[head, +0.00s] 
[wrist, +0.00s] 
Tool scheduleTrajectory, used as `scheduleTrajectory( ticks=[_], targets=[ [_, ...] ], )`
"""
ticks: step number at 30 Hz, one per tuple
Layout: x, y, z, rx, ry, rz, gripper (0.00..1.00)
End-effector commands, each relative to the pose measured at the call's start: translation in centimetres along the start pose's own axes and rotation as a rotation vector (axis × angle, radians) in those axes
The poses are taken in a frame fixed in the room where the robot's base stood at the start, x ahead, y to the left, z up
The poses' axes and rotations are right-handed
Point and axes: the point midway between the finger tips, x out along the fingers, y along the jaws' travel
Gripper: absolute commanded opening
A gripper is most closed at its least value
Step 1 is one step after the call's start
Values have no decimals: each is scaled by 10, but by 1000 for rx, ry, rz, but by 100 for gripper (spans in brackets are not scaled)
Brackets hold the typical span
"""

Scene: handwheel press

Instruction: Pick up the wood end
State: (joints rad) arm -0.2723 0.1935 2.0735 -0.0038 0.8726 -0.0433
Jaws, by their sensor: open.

•••••

### GOAL
Return every line containing "poses".

### CORRECT ANSWER
The poses are taken in a frame fixed in the room where the robot's base stood at the start, x ahead, y to the left, z up
The poses' axes and rotations are right-handed

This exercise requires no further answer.